The first store opened in Houston in March 2007. In the beginning, the idea was to locate a handful of “experience” stores in large markets, but they’ve proven so successful that there are now closer to 20, with more on the way. (The new models are being rolled out as needed, but Riegel won’t say how many there will be.)

AT&T isn’t just using the stores to further define its offerings. According to Leslie Hand, research director of market intelligence firm Global Retail Insights, the effort is right in line with at least one of GRI’s top 10 predictions for the year. “AT&T has managed to reach the consumer with a mix of digital signage, interactive kiosks and hands-on experience,” she says.

“Consumers are looking for this type of experience. We’re seeing more messaging directly to consumers, giving them the ability to interact with the store.”

With the volume of information available to consumers on the Internet, those customers want — and expect — the same details and specs no matter where they are. But when they enter a bricks-and-mortar environment, they also want a sensory experience. That’s where store employees come in: All involved in the development of the experience stores were quick to point out that the technology was not meant to replace human interaction. Instead, it is intended to “augment” the communication.

“There are never going to be completely automated environments where there’s nobody in the store,” Riegel says. “These continue to be people businesses. This technology is there to help facilitate discussion, or maybe for those times when the associate is busy with someone else or when [the customer doesn’t] want to talk to anybody.”
 
Holistic vision
Riegel says he’s a seeing a shift among the clients his company works with, a greater understanding of 
 
using technology like digital signage to knock down walls between retailer and customer, allowing them toexperience something together. “It’s a much more one-to-one relationship, and a more laid-back environment in the retail store,” he says.

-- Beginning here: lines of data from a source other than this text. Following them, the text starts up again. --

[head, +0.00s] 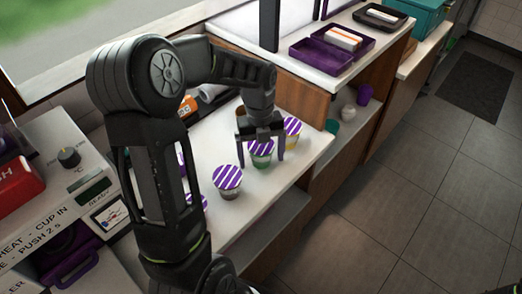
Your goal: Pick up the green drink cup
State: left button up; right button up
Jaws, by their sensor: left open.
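The green drink cup (262,161), with a purple-and-white striped lid, stands upright on the white counter (289,178). My left gripper (261,153) is over it, pointing down. The gripper body hides part of the lid. My right gripper is not in view.
A cup with a dark body (228,182) stands close in front-left, and a yellow cup (292,131) stands just right and behind. More striped lids show partly behind my arm. A machine with a knob (69,157) is at left. Purple trays (331,50) lie on a higher counter.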

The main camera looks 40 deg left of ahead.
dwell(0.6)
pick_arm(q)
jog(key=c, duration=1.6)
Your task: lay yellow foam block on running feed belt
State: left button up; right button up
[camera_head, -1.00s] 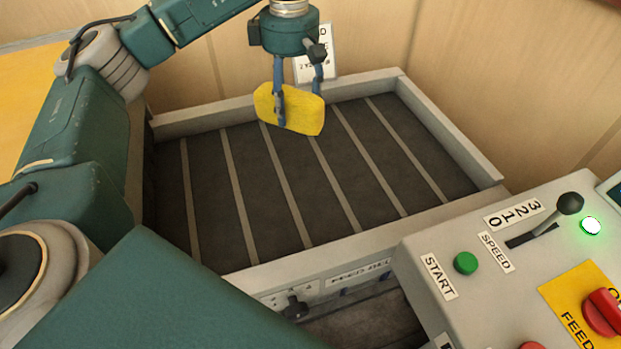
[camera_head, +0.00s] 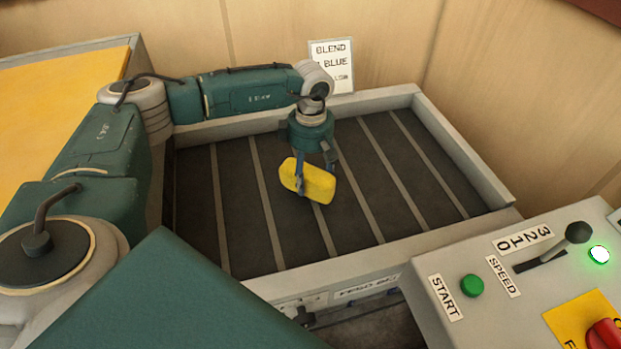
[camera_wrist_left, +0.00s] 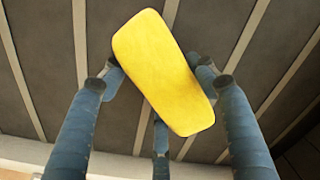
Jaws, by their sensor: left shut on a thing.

To make it work, however, all the pieces must fit, Shapleigh says. A retailer can’t change an environment with digital signage alone. “The experience-based environment has to have a holistic vision that ties all of those aspects together,” he says, “so that when the customer walks in, it all works. It’s the entire mix that makes it successful.”

AT&T’s experience stores are roughly 5,000 sq. ft. and include a variety of stations that allow customers to quickly home in on exactly the products and services they’re interested in. Those stations include entertainment, home connections, music, gaming, messaging/video and laptop mobility/e-mail and data.

Customers can test a variety of wireless phones, PDAs, Bluetooth accessories and the like; download games to wireless phones; test-drive web-based and wireless remote access features; and experience remote monitoring through an in-store camera. There are also numerous LCD displays running digital messages about lifestyle, product benefits and features.

In order to cut down on the stimuli, Callison designed a space with “a band of light and ambient graphics,” Shapleigh says. This created “a backdrop for the products that wasn’t aggressive. We wanted the technology to feel less intimidating.” To further the point, all of this was done without sound.

“We’re doing more and more work with our clients with triggered audio, instead,” Riegel says. “If a user walks past a motion detector, it will trigger an audio loop specifically for them.”

Another partner in the process was Cisco, which provided high-speed Internet connectivity and traffic management through the company’s 2821 Integrated Services Router and WS-C3560-24PS switches. AT&T also installed wireless access points technology/wireless controller services.

Surface technology
One of the most exciting applications is the integration of the new Microsoft Surface table, which allows customers to place devices directly on the display and receive information about them; it also allows customers to put two devices down simultaneously for side-by-side comparisons.

Through infrared technology, the Surface table “reads your devices and lets you see what features it has, what capabilities, how it can work for you and how you can add features to it,” Riegel says. “It lets you see in three dimensions, for example, exactly what your wireless phone can do.”

With so much going on in the stores, however, it might come as a surprise that the biggest challenge for Riegel and his cohorts was to create a periodic “synchronization of displays” featuring the brand name.

“That cross-branding effect was a real technical challenge,” he says. “In that retail store environment, to be within a millisecond of having everything playing the same AT&T logo at the same time, that takes incredible accuracy.”